He’ll have copies of Demonstra on hand (or tentacle; you can never be quite certain with him). There will be additional entertainment and refreshment as he takes you on a guided tour through the supernatural and the strange as seen through a Lao American lens. Could Cthulhu have been a part of the Ramayana? Could zombies have Buddha nature? Ancient Lao ghosts and weretigers, cannibal grandmothers, serpent gods, and long-lost brothers and sisters are among the many characters you’ll find in this collection, which sells for $10.

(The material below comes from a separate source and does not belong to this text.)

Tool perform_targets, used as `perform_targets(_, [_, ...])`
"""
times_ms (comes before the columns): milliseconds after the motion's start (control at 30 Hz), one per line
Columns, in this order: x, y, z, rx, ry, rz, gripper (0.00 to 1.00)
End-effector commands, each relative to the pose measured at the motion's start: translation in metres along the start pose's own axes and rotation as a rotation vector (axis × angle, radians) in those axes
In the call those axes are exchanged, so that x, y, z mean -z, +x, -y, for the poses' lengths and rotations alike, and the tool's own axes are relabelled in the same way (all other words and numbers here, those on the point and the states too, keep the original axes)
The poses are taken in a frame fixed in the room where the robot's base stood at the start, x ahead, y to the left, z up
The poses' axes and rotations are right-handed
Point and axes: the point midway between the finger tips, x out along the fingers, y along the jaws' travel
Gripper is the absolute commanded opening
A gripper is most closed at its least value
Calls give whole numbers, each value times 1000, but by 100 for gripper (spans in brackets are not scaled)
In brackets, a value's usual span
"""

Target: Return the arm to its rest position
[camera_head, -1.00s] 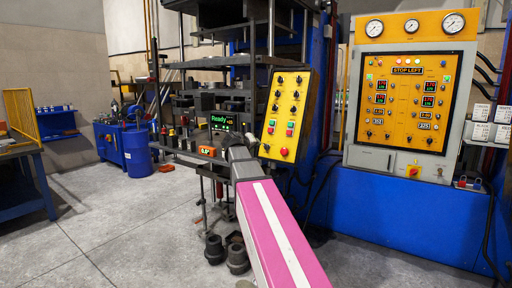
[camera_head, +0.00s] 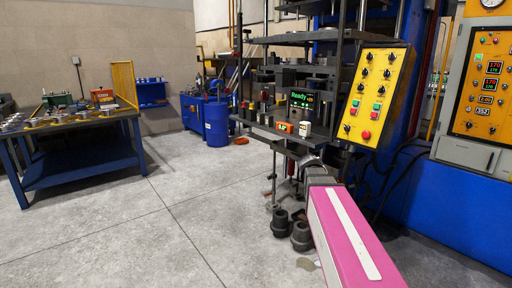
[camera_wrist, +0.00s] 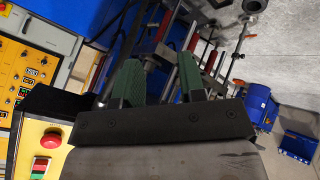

A frequent contributor to Innsmouth Free Press, Bryan Thao Worra has presented at the H.P. Lovecraft Film Festival in Los Angeles, San Diego Comic-Con, Arcana, Diversicon, MarsCon, ConVergence, and even at the Mall of America. His work was displayed in London during the 2012 Olympics and he is the first Lao writer to hold professional membership in the Horror Writers Association as well as be an officer of the Science Fiction Poetry Association. His work has appeared in the anthologies, Future Lovecraft and Historical Lovecraft.
Lao American author Nor Sanavongsay will also be debuting his very first children’s book from Sahtu Press, A Sticky Mess. Sanavongsay has created a lavishly illustrated adaptation of a traditional Lao legend that has been popular for almost six centuries, involving a trickster of the highest order. Sanavongsay’s father used to tell him these stories growing up and now he’s continuing the tradition. A Sticky Mess was over fourteen years in the making.
Also among those presenting that night is Lao American playwright Saymoukda Vongsay. She was the creator of the highly successful play, Kung Fu Zombies vs. Cannibals, which had sold-out crowds and was recently named the Best Production of 2013 by L’Etoile Magazine.
Space for this event was donated by Lao Advancement Organization of America, which was a non-profit organization established in 1988 to meet the needs of Lao refugees in Minnesota.
Demonstra is the first full-length collection of poetry presented by Innsmouth Free Press and includes the visual artwork of Texas-based artist Vongduane Manivong, who has displayed her work nationally.